# [TASK STATEMENT]
In the records below, find the line that contains "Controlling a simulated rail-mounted" and the line that contains "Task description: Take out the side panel". Set down exactly those lines and every line between them, and nothing more.
------ STORED ROWS
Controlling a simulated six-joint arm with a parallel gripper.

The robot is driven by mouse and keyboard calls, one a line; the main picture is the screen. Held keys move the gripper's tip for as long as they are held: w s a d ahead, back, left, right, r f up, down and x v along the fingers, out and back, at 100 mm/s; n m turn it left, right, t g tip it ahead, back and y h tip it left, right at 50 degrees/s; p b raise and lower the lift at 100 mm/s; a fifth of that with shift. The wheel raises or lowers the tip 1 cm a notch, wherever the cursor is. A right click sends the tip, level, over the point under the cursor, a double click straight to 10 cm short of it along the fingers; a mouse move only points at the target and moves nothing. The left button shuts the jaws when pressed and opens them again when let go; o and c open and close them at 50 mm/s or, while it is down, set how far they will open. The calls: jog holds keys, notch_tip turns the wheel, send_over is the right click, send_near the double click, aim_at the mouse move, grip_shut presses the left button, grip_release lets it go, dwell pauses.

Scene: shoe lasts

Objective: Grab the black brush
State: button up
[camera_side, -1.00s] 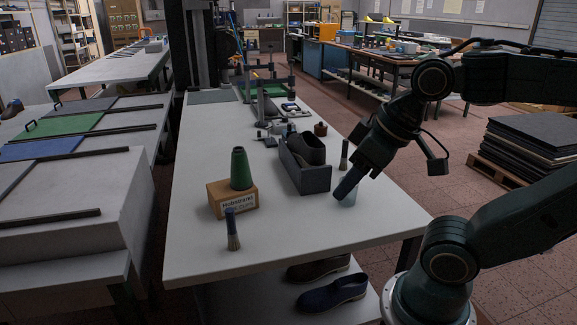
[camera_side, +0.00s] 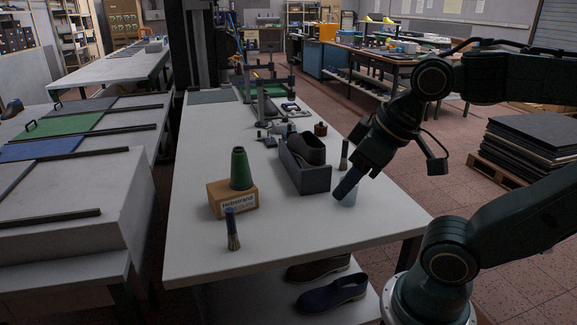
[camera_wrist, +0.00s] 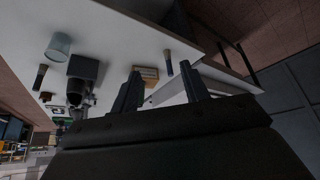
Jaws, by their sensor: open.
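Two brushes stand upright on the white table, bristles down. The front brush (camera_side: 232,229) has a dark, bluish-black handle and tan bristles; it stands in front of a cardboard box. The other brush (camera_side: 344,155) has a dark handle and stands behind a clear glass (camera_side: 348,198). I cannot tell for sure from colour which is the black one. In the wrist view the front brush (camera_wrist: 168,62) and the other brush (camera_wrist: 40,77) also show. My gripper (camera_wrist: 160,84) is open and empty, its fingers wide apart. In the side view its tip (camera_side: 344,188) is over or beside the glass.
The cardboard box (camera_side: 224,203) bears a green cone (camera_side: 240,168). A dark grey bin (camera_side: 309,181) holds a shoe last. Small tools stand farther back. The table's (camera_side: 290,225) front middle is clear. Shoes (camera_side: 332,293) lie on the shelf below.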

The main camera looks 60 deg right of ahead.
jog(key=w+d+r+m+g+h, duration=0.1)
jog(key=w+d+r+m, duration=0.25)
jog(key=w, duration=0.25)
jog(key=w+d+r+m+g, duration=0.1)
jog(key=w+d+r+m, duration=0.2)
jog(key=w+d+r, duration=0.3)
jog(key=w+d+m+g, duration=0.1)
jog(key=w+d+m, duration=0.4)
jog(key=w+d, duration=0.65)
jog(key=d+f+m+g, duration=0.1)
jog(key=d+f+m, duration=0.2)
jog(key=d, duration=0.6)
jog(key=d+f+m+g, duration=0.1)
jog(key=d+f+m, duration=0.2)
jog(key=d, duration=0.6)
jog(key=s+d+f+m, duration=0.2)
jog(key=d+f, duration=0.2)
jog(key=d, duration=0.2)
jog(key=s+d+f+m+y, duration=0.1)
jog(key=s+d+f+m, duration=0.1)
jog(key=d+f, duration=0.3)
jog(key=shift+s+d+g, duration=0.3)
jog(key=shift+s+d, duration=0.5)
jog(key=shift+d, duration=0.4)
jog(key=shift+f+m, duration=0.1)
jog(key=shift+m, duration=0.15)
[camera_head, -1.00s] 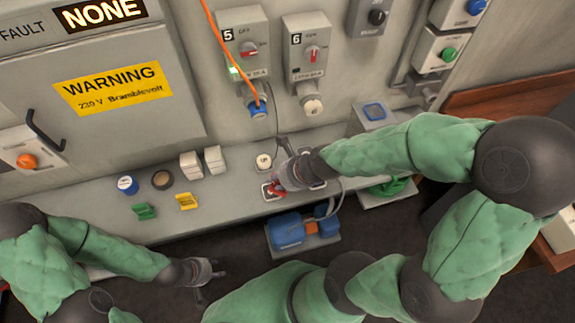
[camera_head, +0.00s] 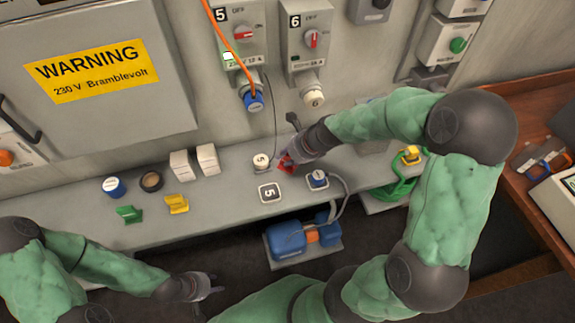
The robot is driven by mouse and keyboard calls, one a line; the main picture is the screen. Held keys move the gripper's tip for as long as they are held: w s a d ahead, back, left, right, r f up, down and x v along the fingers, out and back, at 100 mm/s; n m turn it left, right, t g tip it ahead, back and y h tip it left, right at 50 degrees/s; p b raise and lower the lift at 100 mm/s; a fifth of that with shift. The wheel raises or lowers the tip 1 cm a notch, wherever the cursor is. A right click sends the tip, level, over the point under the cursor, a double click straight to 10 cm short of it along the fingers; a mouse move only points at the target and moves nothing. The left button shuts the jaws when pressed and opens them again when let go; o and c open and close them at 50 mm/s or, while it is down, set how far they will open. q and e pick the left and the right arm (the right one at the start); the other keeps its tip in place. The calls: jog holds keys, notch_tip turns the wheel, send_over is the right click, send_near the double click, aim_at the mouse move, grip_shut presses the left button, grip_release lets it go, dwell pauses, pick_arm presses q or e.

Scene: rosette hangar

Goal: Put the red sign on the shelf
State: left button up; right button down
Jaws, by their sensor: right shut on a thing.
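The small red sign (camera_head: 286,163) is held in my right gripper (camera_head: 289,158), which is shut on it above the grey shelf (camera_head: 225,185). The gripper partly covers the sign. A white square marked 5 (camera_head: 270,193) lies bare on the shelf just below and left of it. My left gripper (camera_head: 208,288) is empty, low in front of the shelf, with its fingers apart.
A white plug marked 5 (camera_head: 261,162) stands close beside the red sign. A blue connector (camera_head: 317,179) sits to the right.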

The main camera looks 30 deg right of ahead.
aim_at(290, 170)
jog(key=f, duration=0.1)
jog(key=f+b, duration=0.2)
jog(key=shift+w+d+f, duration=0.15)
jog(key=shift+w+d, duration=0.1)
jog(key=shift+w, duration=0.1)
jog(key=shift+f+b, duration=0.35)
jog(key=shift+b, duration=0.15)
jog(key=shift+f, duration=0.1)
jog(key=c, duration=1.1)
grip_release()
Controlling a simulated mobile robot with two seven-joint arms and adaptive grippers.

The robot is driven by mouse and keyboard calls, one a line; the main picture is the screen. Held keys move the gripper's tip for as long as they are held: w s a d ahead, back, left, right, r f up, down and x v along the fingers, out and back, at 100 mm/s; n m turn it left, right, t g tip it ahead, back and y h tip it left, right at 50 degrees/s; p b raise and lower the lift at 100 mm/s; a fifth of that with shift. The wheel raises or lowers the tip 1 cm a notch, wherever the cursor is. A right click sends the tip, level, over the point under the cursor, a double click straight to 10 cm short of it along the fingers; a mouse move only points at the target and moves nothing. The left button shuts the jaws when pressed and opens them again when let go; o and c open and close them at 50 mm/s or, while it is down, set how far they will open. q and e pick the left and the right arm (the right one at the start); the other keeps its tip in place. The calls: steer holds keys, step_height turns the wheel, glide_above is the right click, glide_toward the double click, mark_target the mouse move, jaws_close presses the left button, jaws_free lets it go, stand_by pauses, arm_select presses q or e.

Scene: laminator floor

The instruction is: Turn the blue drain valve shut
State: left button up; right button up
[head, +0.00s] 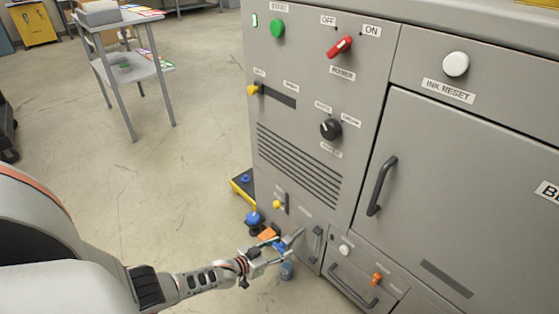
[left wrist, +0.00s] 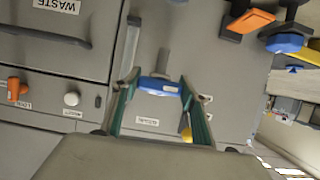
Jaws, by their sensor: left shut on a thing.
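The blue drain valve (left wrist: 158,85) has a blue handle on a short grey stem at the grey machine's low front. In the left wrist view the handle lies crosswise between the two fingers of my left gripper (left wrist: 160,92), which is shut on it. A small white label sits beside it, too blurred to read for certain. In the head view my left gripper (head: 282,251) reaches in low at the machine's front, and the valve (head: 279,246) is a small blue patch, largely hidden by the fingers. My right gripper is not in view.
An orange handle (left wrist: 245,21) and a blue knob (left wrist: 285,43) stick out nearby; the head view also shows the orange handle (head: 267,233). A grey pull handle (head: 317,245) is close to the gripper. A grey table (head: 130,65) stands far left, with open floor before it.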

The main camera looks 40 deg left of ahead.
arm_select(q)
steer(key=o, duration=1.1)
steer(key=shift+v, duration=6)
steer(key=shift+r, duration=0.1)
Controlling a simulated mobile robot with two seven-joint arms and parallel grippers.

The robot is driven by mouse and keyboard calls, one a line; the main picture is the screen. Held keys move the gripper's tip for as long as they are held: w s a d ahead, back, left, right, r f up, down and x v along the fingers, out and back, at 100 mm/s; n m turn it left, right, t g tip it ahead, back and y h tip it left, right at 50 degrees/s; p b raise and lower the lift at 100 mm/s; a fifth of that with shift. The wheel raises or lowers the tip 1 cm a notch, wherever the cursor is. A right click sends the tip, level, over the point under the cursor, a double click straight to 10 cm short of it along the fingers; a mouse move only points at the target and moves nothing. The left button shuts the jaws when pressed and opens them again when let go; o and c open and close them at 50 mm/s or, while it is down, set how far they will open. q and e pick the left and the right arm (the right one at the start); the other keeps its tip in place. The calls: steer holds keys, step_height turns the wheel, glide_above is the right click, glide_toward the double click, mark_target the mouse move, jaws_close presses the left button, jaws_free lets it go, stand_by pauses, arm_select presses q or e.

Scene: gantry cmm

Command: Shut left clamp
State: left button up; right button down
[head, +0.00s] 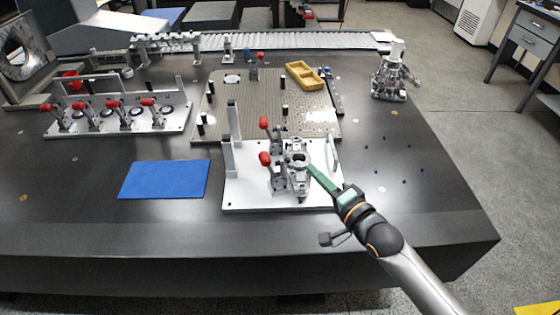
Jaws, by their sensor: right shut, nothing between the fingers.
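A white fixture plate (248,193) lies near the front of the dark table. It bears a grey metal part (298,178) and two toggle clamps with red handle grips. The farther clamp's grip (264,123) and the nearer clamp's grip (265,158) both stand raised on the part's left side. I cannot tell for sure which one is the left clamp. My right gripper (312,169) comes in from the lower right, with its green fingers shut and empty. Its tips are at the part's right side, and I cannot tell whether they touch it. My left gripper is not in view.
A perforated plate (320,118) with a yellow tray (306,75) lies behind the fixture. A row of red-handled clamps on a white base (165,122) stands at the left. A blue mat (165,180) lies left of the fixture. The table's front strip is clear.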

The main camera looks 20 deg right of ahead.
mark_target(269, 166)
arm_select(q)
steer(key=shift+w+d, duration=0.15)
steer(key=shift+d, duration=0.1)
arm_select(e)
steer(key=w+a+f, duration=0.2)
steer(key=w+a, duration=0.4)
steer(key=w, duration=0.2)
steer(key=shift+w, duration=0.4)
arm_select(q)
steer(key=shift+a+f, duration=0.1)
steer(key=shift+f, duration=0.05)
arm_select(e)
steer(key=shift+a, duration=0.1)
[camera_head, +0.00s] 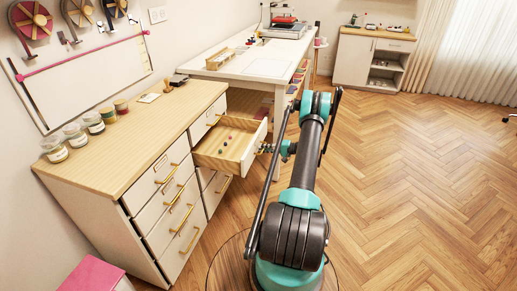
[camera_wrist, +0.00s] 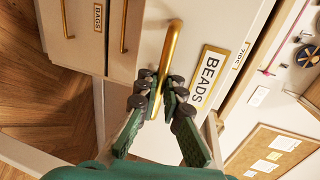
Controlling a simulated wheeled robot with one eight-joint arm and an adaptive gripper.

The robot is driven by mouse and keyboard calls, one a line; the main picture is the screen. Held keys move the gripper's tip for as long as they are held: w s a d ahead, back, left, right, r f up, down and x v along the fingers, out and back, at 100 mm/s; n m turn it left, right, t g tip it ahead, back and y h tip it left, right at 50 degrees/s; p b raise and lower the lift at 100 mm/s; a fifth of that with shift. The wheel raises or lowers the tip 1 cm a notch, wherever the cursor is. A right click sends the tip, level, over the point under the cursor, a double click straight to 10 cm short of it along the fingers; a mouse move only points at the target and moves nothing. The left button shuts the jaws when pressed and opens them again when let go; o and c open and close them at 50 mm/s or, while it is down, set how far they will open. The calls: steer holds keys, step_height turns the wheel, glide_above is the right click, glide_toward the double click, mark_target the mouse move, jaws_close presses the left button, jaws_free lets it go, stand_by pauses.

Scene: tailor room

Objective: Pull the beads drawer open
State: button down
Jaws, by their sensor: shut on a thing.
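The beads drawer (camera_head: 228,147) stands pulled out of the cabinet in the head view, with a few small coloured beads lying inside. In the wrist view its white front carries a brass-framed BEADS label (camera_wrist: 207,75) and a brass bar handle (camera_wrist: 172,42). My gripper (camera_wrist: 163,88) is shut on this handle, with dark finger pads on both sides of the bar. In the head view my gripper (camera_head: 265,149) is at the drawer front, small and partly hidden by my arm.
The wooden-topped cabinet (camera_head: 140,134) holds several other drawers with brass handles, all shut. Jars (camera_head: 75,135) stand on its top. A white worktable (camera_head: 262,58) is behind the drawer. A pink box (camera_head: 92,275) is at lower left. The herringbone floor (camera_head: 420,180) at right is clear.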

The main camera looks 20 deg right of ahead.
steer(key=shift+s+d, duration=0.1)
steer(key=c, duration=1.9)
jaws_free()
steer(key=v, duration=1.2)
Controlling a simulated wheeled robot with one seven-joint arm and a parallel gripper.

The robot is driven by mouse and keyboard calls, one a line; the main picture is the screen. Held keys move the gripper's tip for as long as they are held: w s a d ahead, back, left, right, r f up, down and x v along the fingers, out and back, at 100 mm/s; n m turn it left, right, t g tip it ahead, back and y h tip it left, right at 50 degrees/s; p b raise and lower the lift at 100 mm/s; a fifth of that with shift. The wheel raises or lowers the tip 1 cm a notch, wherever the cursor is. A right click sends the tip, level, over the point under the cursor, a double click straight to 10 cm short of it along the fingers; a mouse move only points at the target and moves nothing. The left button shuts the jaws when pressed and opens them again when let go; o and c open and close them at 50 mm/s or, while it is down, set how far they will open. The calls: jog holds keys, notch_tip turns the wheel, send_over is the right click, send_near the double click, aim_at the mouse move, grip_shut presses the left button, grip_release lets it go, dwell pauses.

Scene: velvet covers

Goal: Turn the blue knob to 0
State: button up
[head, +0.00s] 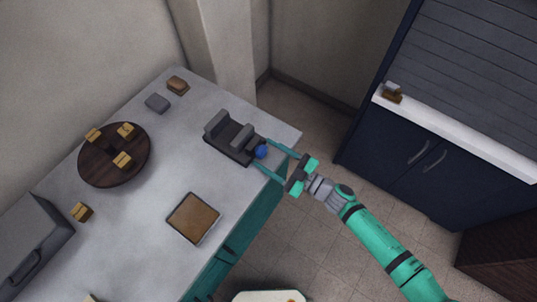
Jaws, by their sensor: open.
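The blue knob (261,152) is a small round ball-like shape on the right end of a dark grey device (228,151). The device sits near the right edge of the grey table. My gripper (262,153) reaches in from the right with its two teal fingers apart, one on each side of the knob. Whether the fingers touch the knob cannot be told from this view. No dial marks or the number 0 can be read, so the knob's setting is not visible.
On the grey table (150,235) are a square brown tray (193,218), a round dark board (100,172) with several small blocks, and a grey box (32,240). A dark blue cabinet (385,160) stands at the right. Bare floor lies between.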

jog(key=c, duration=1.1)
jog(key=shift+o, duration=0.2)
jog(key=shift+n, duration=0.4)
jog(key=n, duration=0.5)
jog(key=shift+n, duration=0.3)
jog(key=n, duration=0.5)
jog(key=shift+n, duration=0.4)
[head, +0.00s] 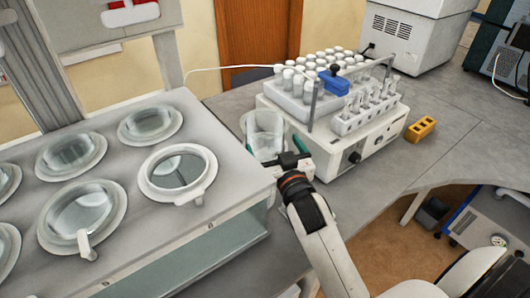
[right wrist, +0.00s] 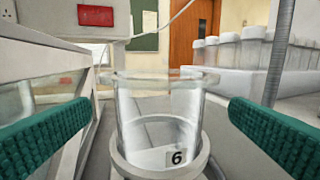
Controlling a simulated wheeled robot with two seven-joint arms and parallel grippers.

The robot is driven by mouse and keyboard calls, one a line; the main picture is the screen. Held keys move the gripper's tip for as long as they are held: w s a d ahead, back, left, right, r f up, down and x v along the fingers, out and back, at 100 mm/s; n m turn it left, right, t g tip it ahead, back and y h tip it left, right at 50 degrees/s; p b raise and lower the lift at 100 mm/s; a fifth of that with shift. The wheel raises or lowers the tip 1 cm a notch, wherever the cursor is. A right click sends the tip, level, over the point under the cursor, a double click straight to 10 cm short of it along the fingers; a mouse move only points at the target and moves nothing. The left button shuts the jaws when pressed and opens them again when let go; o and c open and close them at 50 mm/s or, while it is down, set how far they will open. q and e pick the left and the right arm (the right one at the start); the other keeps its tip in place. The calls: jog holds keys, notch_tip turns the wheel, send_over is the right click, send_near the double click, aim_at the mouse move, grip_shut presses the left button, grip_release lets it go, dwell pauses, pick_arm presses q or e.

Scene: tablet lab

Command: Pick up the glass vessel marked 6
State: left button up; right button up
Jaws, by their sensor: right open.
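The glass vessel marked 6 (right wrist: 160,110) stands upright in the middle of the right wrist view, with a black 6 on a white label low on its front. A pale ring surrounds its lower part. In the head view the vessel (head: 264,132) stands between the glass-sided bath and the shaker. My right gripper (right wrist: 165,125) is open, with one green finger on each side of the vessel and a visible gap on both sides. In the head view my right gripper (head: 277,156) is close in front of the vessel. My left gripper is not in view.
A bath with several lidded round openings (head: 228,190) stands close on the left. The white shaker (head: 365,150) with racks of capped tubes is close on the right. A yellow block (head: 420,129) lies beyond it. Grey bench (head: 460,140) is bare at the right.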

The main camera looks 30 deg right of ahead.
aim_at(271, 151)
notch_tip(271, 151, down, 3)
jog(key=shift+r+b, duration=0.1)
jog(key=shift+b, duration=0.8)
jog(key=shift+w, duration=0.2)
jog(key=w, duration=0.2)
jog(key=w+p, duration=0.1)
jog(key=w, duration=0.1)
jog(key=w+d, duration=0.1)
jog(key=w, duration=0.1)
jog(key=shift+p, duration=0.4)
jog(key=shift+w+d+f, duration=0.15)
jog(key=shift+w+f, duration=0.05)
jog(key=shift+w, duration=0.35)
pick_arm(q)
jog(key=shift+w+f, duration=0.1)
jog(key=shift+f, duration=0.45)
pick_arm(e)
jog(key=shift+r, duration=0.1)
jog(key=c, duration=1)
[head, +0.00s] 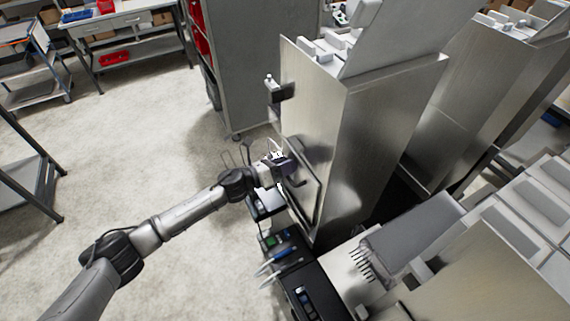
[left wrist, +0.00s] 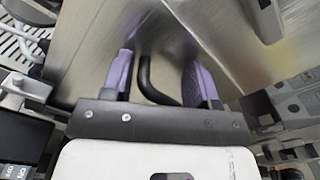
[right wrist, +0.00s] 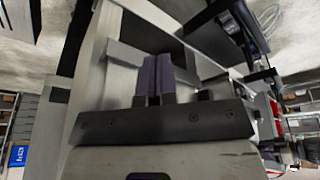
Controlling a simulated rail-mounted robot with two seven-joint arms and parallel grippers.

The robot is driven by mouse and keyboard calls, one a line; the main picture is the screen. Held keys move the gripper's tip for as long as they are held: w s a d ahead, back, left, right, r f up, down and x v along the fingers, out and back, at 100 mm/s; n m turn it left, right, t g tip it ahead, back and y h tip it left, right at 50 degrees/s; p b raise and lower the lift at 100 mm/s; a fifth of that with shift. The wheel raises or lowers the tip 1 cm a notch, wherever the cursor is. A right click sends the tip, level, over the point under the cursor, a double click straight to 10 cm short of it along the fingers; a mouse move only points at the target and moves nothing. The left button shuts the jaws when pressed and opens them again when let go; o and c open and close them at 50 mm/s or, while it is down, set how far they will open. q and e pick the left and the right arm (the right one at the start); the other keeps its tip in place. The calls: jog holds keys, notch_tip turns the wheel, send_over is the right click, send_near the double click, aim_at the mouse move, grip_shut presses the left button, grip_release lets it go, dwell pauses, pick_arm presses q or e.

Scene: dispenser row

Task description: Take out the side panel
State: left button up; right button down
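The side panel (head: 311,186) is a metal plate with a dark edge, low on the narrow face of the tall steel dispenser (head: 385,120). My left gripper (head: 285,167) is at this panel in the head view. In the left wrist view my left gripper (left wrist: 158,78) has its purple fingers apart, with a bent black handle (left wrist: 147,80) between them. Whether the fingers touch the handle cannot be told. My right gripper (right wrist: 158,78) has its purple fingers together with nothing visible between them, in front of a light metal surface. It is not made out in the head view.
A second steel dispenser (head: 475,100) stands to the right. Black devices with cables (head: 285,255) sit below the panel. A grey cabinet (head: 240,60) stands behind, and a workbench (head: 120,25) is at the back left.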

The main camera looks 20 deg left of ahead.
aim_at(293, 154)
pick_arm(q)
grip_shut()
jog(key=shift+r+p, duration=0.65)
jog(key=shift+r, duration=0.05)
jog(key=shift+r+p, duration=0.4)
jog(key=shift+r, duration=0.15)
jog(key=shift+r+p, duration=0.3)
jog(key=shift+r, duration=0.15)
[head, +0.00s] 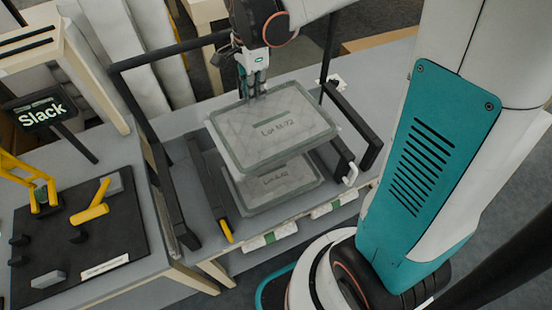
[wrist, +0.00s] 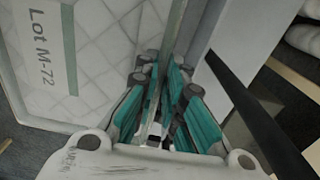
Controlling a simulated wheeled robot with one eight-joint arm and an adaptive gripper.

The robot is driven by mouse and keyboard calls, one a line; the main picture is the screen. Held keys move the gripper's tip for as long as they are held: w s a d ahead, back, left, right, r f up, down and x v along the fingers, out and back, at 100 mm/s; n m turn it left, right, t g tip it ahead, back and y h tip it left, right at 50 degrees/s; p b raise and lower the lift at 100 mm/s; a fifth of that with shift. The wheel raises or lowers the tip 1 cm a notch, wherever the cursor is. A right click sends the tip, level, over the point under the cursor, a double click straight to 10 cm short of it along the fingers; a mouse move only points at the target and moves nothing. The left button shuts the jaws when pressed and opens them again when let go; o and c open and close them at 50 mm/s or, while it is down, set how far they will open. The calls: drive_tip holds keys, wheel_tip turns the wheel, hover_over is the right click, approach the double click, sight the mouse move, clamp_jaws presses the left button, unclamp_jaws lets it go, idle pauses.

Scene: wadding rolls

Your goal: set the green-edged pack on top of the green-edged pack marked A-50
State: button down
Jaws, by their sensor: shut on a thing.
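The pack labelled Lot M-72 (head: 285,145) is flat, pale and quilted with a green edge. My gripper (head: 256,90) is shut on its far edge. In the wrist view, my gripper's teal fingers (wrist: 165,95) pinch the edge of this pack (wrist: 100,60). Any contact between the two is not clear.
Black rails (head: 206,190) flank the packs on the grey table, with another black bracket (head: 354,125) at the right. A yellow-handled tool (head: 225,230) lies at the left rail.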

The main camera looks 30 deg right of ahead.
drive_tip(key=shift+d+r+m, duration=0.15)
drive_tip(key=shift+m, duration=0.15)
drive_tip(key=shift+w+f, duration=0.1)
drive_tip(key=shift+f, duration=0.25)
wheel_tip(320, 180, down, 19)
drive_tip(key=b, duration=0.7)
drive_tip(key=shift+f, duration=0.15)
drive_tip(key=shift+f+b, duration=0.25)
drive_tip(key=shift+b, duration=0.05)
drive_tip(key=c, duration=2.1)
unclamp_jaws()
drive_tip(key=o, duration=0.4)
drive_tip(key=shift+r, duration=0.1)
------------
# [EXERCISE RESPONSE]
Controlling a simulated rail-mounted robot with two seven-joint arms and parallel grippers.

The robot is driven by mouse and keyboard calls, one a line; the main picture is the screen. Held keys move the gripper's tip for as long as they are held: w s a d ahead, back, left, right, r f up, down and x v along the fingers, out and back, at 100 mm/s; n m turn it left, right, t g tip it ahead, back and y h tip it left, right at 50 degrees/s; p b raise and lower the lift at 100 mm/s; a fifth of that with shift. The wheel raises or lowers the tip 1 cm a notch, wherever the cursor is. A right click sends the tip, level, over the point under the cursor, a double click straight to 10 cm short of it along the fingers; a mouse move only points at the target and moves nothing. The left button shuts the jaws when pressed and opens them again when let go; o and c open and close them at 50 mm/s or, while it is down, set how far they will open. q and e pick the left and the right arm (the right one at the start); the other keeps its tip in place. The calls: jog holds keys, notch_tip turns the wheel, send_over is the right click, send_near the double click, aim_at the mouse move, grip_shut presses the left button, grip_release lets it go, dwell pauses, pick_arm presses q or e.

Scene: dispenser row

Task description: Take out the side panel

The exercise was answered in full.